I have more difficulty with the second category than the first, only for the reason that I rarely agree to make a quilt for anyone at their request anymore. I did it a few times in my earlier years. I enjoyed doing those projects at some level, but I also stressed out about them far more than any other quilts I'd made for my own enjoyment. I felt perpetually guilty about how long it was taking me because of my work/travel schedule; those projects hung over my head like anvils until I could finally get them done. Fortunately in my case, all the recipients seemed to really appreciate their projects (I know one is still hanging in her living room since I see it every time I go over there). I know for a lot of quilters, however, that's not always the case--there are definitely some horror stories out there of what's happened when a quilter has gifted something to someone and it's not received in the way we'd all hope. In any case, I'm currently working under different guidelines--it may make me sound like Bad Quilter Lady, but I no longer offer/agree to make anything for anyone, unless it's contributing a block to a group project; and even then, I take a careful look at my schedule before saying yes. I just have to face reality--I just don't have the time right now.

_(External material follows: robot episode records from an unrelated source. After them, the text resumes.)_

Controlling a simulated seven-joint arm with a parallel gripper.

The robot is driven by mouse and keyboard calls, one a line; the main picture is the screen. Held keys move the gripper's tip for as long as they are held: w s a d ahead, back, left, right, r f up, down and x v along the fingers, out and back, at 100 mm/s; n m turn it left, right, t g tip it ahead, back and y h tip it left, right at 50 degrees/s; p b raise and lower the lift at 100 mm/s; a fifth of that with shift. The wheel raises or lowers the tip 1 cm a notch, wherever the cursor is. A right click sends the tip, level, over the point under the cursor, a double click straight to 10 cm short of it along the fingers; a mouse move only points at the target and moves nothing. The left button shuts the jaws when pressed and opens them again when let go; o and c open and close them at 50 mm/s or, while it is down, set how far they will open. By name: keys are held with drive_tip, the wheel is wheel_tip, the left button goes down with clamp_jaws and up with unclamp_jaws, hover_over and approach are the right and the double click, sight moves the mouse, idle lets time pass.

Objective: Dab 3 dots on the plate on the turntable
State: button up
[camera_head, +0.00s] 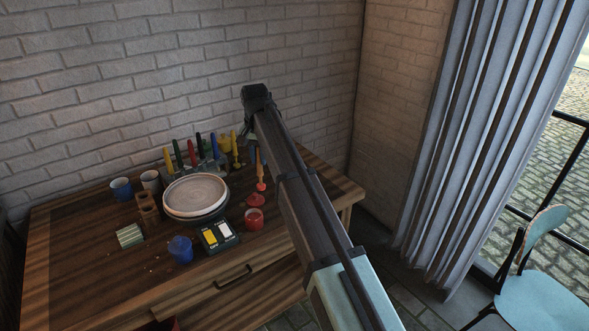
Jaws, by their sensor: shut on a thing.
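A pale round plate (195,194) lies on the dark turntable (200,220) in the middle of the table. Its visible surface looks plain. My gripper (257,148) is to the right of the plate, partly hidden by my arm. It is shut on a brush (259,166) with an orange-brown handle, which hangs roughly upright with its red tip down. The tip is right of the plate, above a small red patch or lid (256,200). I cannot tell whether the tip touches anything. An open red paint pot (254,219) stands just in front.
Several coloured handles stand in a rack (205,165) behind the plate. A blue pot (181,250), a palette box (219,236), a striped block (130,236), a wooden block (147,210) and two cups (122,188) surround the turntable. The table's left side (75,250) is clear.

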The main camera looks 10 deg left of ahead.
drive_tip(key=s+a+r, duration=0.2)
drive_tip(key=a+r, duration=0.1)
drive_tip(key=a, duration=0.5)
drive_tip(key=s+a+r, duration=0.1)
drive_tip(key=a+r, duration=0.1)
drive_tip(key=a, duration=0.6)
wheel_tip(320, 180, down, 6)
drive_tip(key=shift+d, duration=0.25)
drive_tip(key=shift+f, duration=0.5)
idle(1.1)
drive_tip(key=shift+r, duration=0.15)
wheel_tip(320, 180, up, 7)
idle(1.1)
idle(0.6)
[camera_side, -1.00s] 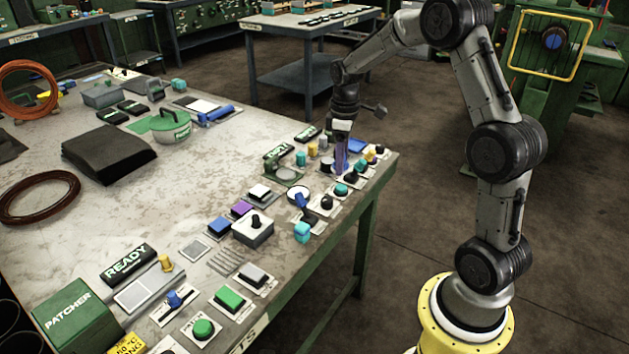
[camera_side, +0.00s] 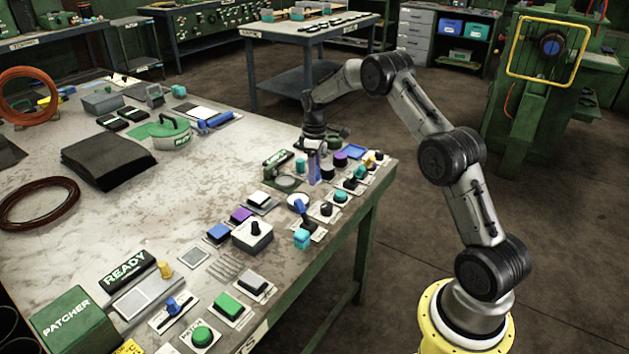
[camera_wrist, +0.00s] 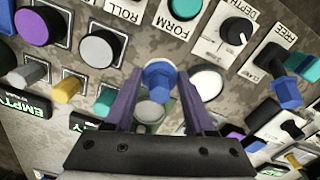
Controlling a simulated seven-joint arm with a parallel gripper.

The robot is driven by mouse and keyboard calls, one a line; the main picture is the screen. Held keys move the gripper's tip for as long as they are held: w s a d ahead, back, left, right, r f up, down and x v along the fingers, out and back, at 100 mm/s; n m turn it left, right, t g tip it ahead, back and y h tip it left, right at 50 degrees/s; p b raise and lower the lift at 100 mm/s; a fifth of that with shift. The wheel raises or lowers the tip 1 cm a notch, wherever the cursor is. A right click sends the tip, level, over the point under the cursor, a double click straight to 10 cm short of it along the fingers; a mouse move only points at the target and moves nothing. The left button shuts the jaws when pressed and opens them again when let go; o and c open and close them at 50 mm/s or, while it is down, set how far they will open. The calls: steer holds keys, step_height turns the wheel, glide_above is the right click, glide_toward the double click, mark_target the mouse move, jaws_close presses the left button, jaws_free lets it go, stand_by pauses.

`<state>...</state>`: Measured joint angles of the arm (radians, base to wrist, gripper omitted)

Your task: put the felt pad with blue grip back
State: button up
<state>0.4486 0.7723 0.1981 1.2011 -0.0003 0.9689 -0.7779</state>
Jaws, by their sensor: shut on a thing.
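The felt pad's blue grip (camera_wrist: 158,76) shows between the two purple fingers of my gripper (camera_wrist: 158,88) in the wrist view. My gripper is shut on it. A pale round disc (camera_wrist: 150,112) shows just below the grip in the picture; I cannot tell whether it is the pad or a part of the panel. In the side view my gripper (camera_side: 314,178) is low over the far right part of the bench, and the felt pad is too small to make out there.
Controls crowd round my gripper: a white round button (camera_wrist: 207,82), a purple button (camera_wrist: 36,26), a black dial (camera_wrist: 237,31) and a blue lever (camera_wrist: 287,92). In the side view a blue tray (camera_side: 355,152) lies behind. The bench's middle (camera_side: 180,195) is mostly clear.

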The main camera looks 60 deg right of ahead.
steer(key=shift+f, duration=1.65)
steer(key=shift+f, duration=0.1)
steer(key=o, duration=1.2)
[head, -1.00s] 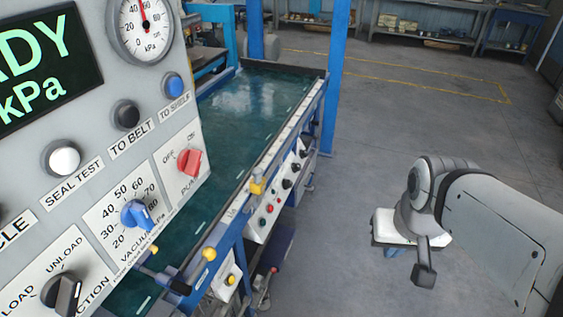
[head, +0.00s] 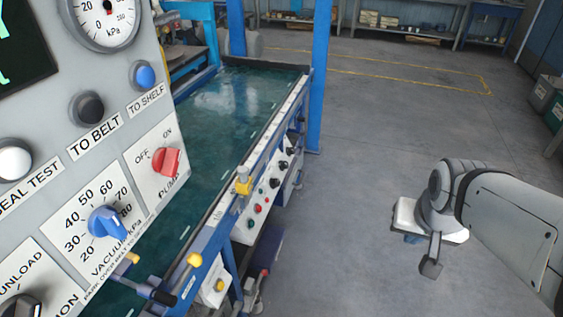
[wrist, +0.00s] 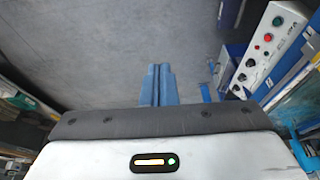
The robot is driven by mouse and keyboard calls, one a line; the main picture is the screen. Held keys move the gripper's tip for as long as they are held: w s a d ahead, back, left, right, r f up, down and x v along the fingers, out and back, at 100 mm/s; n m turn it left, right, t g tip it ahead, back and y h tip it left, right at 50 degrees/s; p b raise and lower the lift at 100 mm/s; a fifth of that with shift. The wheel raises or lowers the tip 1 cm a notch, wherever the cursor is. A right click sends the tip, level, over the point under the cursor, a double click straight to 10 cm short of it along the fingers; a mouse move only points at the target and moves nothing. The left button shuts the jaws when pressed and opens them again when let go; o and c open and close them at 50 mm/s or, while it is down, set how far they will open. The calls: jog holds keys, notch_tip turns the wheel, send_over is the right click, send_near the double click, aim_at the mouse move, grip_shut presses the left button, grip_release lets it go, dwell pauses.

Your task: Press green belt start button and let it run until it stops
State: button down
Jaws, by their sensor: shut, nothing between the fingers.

My difficulty tends to be more when I mentally connect a project with a particular person--they don't know I've done so, they've not asked for it, they have no idea I'm working on anything for them--it's just me in my head, thinking, "Oh, this would be great for so and so." That makes it almost as binding a commitment to me as if I had told them I was making it, or they'd asked me for it. This is the type of story I need to learn to release. If they have no idea it's coming, and if I get to the point where it's just unreasonable for me to feel like I can finish it, what's the harm in letting it go? I just need to get over myself.
So--the question to ask ourselves here is, "is this my story" (in other words, something I really want to do myself), or "is this someone else's story" (in other words, something someone else has asked me to do). If the answer is the first, the corollary question is, "do I still want to be part of this story or am I ready to move on?" If the answer is the second, the corollary question is, "if I didn't finish this, what would be the worst that would happen?" My guess is, if someone has asked you to make a quilt and you go back to them and say, "You know, my schedule/responsibilities are different now than when I agreed to do this, and I just don't think I can finish it," they may be a little disappointed, of course, but they're not going to open a can of whup-*ss on you. In fact, they may completely understand and actually feel a little badly if they knew it was causing you so much angst in the first place and be happy to release you from the obligation.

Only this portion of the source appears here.